Rentner müssen arbeiten

Immer mehr Menschen über 65 Jahre gehen neben ihrer Rente einer bezahlten Tätigkeit nach. Die Altersarmut steigt in Deutschland langsam.

Berlin Sie arbeiten als Parkplatzwächter, sitzen im Supermarkt an der Kasse oder gehen putzen. Die Zahl der Rentner in Deutschland, die mit einem Nebenjob Geld verdienen, ist in den vergangenen Jahren deutlich gestiegen.

Von den 65- bis 74-Jährigen haben rund 660 000 Bürger eine geringfügige Beschäftigung oder einen Mini-Job. Das entspricht 6,6 Prozent der Bevölkerung in dieser Altersgruppe. In den vergangenen zehn Jahren ist die Zahl deutlich ge-stiegen, wie aus einer Antwort der Bundesregierung auf eine Anfrage der Linken hervorgeht. Im Jahr 2000 waren nur 416 000 Ruheständler in dieser Altersgruppe erwerbstätig.

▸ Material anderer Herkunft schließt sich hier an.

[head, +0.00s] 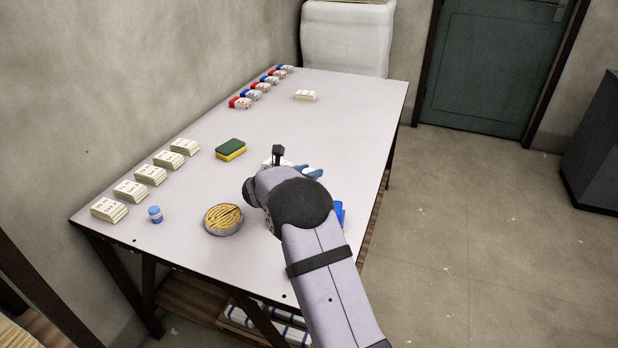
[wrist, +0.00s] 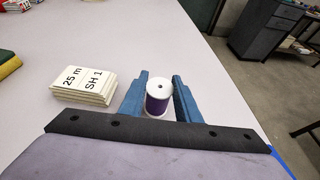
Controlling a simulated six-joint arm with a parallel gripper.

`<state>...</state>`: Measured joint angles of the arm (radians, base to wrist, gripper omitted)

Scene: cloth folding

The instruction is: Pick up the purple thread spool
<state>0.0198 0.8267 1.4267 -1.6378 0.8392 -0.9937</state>
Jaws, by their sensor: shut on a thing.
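The purple thread spool (wrist: 158,101) stands upright between the two blue fingers of my gripper (wrist: 160,92) in the wrist view. It has a white top with a dark centre hole and a purple band of thread. My gripper is shut on it. I cannot tell whether the spool touches the table.
A stack of cards (wrist: 85,84) marked "25 m SH 1" lies just left of my gripper.

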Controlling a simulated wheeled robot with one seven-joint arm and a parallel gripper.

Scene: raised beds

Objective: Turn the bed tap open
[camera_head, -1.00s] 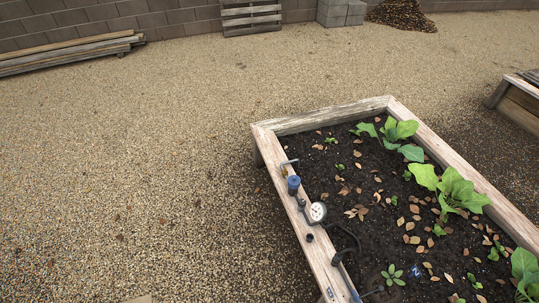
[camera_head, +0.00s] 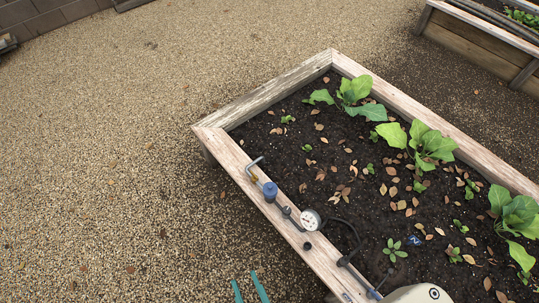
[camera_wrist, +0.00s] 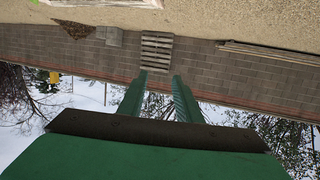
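The tap fitting sits on the near wooden rim of the raised bed (camera_head: 236,155) in the head view. It has a blue upright part (camera_head: 270,190) and, at its upper left, a bent metal piece (camera_head: 252,168). Which part turns, and whether it is open, I cannot tell. A round white dial gauge (camera_head: 310,219) is joined to it at the lower right. My gripper (camera_head: 248,287) shows as two green fingertips at the bottom edge, over the gravel, below and apart from the tap. In the wrist view my gripper (camera_wrist: 159,83) has its fingers apart with nothing between them.
A black hose (camera_head: 350,232) curves from the gauge over the soil. A thin tool with a blue end (camera_head: 374,294) lies near the bottom. Leafy plants (camera_head: 430,145) grow in the bed. Another bed (camera_head: 480,50) stands at the upper right. Open gravel (camera_head: 110,150) lies to the left.

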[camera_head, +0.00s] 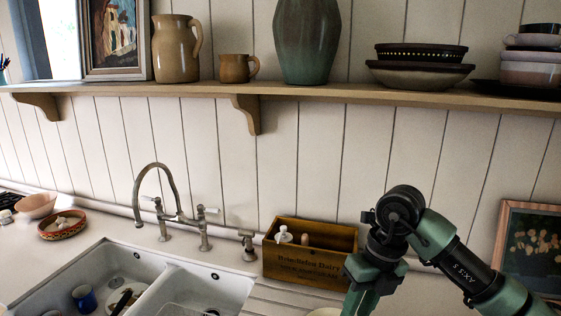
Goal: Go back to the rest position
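My right arm (440,250) comes in from the lower right. It rises to a dark joint in front of the wall, then bends down and leaves the picture at the bottom edge, to the right of the wooden box. The fingers of my right gripper are not visible, and I cannot see whether it holds anything. My left arm and left gripper do not show.
A wooden box (290,262) with small bottles stands beside the double sink (187,292) and tap (163,212). The sink holds a blue mug (84,298). A shelf (330,93) carries jugs, a vase and bowls. A framed picture (528,245) leans at right.

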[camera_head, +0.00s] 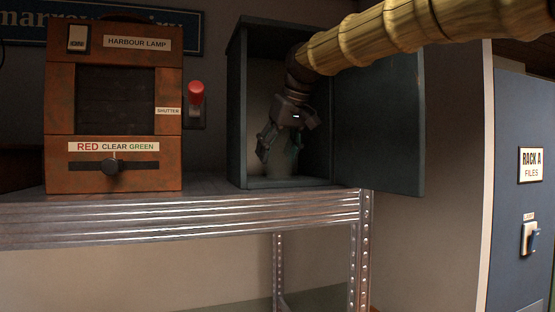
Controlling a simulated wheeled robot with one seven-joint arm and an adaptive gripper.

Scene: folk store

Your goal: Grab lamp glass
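My gripper (277,147) reaches down into an open dark blue-grey cabinet (238,110), its fingers pointing down near the cabinet floor. A pale, greenish, see-through shape, apparently the lamp glass (285,168), stands upright on the cabinet floor just below and behind the fingers. The fingers overlap its upper part in the picture. I cannot tell whether they touch it or are around it. The dim light and the fingers hide its top. The fingers look spread, but their grip is unclear.
The cabinet door (385,125) stands open to the right. A rusty orange harbour lamp box (60,120) and a red-knobbed lever (196,93) are to the left. All are at the metal shelf (210,212). A blue file rack (520,230) stands at far right.

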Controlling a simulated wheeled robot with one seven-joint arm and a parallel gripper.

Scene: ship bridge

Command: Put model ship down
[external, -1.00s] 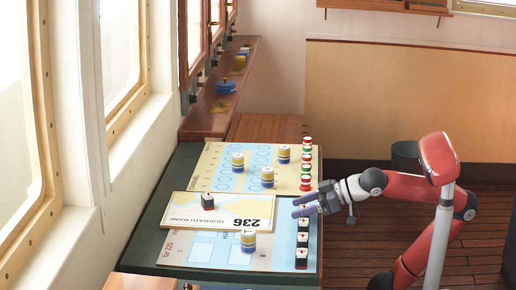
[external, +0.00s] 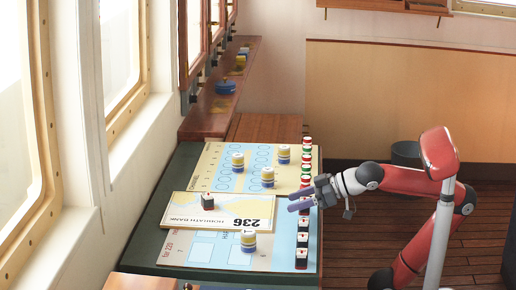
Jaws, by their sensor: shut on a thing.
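Small dark model ships with red and white tops stand in a column along the right edge of the chart table; one is the model ship (external: 302,239) below my gripper. Another model ship (external: 208,202) sits on the white and yellow card marked 236 (external: 180,226). My gripper (external: 293,203) is over the right side of the table, at the card's right edge, with its purple-grey fingers pointing left. It is shut on a model ship, mostly hidden by the fingers. I cannot tell whether that ship touches the surface.
Yellow, white and blue round pieces (external: 237,160) stand on the pale chart (external: 215,178) and one on the lower chart. Red, green and white pieces (external: 306,163) line the far right edge. A window ledge (external: 205,120) runs behind on the left.

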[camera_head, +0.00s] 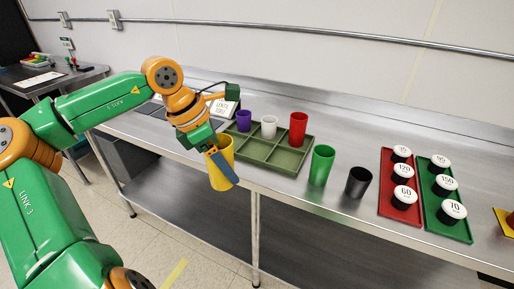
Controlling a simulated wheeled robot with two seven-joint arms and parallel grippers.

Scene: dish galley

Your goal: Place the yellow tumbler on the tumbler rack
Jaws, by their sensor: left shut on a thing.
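The yellow tumbler (221,172) is held by my left gripper (223,166), which is shut on it. The tumbler is close to upright, at the table's front edge, in front of the rack's left end. A gripper finger hides part of its side. The tumbler rack (282,158) is a green compartmented tray on the steel table. Purple (244,120), white (269,126) and red (298,128) tumblers stand in its back row. The front compartments that show are empty. My right gripper is not in view.
A green tumbler (321,165) and a black tumbler (358,181) stand on the table right of the rack. A red tray (386,203) and a green tray (440,222) with several numbered black-and-white pieces lie farther right. A sign (222,107) stands behind the gripper.

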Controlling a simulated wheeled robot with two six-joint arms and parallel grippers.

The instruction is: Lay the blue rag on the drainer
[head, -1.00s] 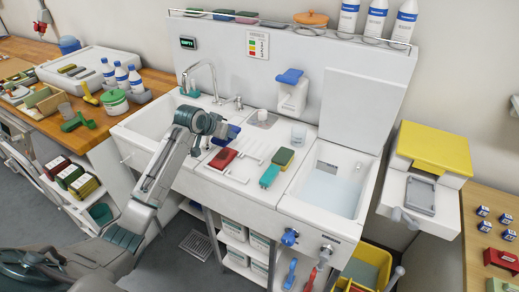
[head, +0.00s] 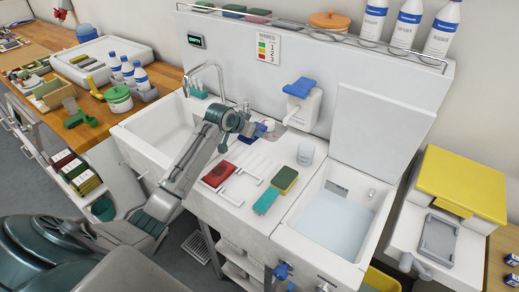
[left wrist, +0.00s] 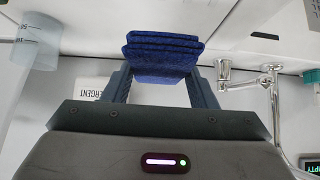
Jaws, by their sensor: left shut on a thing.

Der Chef der Senioren Union, Otto Wulff, führt die Jobsuche der Rentner nicht nur auf eine gestiegene Altersarmut zurück. "Von den Rentnern, die erwerbstätig sind, wird mit Sicherheit ein größerer Teil das Einkommen auch nötig haben", sagte Wulff unserer Zeitung. "Viele Rentner fühlen sich aber einfach noch rüstig und arbeiten nicht nur wegen des Verdienstes, sondern sind auch froh, noch eine Arbeit verrichten zu können und nützlich zu sein", sagte Wulff. Er verwies darauf, dass jeder dritte Ruheständler einem Ehrenamt nachgehe, was ebenfalls die Aktivität dieser Generation belege.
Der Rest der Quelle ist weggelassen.